Abstract

The article reflects on I.O. Shchedrina’s book Historical Memory and Nar­rative: Ecological Contexts. This monograph falls within the current trend of turning ecology into a universal interdisciplinary methodological principle. Significant for a modern person environment, its Umwelt, is understood by the author as a complex configuration of symbolic worlds and narratives. One of the most important tasks of ecology today, without solving which it is impossible to overcome the ecological crisis, is the formation of ecological consciousness.

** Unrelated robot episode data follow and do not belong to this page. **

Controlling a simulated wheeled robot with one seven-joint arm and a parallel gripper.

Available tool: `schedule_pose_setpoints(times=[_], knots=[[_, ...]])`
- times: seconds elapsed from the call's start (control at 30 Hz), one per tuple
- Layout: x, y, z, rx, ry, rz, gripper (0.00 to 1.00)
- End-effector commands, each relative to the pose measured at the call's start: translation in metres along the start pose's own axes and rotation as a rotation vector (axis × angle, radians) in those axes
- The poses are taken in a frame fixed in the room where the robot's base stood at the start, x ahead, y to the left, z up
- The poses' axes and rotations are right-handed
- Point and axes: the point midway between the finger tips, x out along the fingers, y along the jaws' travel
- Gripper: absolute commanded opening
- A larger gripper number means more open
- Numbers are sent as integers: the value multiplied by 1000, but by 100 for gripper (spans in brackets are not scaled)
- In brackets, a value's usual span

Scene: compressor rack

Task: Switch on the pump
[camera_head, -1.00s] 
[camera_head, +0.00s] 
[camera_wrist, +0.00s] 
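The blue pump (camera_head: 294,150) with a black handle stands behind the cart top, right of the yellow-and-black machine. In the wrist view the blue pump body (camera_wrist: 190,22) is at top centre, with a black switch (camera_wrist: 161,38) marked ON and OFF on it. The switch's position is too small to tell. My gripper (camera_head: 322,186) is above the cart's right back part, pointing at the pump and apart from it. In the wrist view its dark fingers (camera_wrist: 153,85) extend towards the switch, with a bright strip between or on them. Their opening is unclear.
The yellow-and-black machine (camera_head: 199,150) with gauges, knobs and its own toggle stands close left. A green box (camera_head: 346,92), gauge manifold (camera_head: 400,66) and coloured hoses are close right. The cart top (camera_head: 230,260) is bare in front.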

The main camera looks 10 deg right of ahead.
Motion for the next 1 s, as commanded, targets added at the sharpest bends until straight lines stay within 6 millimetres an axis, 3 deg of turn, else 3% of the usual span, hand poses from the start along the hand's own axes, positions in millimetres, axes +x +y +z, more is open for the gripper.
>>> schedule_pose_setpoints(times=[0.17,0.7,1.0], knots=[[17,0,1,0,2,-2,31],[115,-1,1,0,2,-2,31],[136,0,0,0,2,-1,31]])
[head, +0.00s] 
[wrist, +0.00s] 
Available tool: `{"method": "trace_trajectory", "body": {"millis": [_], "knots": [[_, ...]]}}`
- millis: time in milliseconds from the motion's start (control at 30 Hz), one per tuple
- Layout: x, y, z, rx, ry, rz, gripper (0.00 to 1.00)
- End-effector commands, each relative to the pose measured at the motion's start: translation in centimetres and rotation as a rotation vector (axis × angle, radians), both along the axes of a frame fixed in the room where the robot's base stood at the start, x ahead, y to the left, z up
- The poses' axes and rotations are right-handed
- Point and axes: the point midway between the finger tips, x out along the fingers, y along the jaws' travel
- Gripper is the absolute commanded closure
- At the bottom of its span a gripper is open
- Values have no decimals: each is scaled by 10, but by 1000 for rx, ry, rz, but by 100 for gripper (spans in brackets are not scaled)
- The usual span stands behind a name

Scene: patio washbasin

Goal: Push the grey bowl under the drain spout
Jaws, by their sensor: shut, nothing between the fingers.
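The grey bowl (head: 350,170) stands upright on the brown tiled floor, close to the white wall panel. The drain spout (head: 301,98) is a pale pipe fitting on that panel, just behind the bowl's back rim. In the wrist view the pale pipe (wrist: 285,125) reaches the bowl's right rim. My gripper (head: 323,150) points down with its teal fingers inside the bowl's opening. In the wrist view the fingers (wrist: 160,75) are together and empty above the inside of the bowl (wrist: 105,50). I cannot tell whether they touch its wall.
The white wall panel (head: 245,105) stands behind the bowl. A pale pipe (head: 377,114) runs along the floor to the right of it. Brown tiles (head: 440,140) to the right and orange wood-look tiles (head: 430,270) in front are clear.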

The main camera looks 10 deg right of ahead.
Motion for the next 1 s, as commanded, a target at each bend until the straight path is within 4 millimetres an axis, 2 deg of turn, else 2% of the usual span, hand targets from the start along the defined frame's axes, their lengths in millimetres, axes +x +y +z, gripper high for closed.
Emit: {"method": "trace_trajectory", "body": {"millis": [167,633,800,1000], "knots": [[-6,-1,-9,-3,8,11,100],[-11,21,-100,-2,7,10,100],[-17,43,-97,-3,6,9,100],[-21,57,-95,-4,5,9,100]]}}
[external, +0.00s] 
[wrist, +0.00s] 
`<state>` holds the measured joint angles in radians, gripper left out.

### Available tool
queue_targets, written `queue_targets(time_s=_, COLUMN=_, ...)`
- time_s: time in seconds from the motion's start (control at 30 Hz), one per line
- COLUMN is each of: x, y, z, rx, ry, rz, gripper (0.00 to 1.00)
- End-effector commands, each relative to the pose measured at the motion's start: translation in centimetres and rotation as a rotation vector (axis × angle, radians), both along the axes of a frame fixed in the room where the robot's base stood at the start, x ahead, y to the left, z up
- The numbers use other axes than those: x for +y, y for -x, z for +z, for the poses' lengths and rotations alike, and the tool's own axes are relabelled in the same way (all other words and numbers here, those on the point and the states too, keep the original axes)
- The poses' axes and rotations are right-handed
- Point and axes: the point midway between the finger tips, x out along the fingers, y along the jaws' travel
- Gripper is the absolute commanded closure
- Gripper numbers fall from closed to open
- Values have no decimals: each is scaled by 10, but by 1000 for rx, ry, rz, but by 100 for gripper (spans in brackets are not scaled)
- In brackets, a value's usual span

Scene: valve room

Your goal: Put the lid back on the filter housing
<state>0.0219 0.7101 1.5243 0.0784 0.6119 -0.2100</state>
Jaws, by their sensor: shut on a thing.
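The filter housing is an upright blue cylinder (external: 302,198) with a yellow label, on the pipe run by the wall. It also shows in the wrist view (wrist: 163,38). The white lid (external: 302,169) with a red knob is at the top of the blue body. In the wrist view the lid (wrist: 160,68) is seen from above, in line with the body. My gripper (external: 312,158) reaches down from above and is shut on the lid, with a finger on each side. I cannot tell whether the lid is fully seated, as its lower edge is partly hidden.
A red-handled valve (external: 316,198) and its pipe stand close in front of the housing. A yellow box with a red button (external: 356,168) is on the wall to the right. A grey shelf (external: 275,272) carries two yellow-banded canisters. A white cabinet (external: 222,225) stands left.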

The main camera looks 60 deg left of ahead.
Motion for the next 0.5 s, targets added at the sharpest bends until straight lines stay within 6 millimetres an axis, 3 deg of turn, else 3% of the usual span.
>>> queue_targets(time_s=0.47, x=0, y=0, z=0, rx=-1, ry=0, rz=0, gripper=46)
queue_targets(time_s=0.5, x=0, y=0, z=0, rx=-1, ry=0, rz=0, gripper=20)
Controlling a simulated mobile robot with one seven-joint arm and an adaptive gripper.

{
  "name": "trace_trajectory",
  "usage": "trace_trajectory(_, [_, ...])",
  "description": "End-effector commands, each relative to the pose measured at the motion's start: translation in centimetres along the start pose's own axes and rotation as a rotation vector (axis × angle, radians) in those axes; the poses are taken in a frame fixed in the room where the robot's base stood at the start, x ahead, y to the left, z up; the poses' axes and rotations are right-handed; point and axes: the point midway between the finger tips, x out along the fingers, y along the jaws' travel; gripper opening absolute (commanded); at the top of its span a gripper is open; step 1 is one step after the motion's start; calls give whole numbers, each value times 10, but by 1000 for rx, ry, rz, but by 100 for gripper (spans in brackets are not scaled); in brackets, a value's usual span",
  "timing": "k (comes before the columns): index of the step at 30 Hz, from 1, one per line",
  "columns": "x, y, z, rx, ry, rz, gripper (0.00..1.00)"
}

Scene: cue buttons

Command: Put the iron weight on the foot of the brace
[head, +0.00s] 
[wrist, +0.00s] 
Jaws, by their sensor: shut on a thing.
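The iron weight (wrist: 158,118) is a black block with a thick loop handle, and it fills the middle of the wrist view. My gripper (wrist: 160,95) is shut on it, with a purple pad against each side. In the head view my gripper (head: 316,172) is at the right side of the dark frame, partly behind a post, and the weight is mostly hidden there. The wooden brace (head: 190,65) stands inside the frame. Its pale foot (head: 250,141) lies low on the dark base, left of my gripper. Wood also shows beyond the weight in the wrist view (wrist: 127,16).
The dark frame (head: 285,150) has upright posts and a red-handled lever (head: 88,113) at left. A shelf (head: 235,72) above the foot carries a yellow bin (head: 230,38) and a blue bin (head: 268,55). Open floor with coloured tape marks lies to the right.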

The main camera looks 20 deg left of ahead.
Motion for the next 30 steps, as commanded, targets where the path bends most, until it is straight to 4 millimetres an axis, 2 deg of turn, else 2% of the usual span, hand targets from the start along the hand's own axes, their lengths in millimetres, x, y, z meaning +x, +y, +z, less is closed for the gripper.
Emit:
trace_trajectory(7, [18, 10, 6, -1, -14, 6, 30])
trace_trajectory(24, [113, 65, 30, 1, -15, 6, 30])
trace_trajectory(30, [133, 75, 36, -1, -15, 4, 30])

I.O. Shchedrina justifies the importance of nature saving not with the help of the usual rational natural-scientific approach, but through the emotional, personal, humanitarian sphere – through human memory, self-awareness, narrative, psychological context. In her analysis I.O. Shchedrina re­lies on a wide range of concepts and authors: from psychological interpreta­tions of self-consciousness (L.S. Vygotsky, R. Burns, St. Klein, J. Kihlstrom, V.V. Stolin and others) to the problem of historical and autobiographical narra­tive studies (D. Dennett, G. Genette, F. Lejeune). In I.O. Shchedrina’s concep­tion one can see development and reinterpretation of the ideas of N.F. Reymers and D.S. Likhachev about the ecology of the spirit and the ecology of culture, although these authors are not directly mentioned. By including the concepts of narrative and historical memory into the ecological discourse, I.O. Shched­rina makes a significant contribution to the development of the most important trend of post-non-classical science – the humanitarization of natural-scientific knowledge.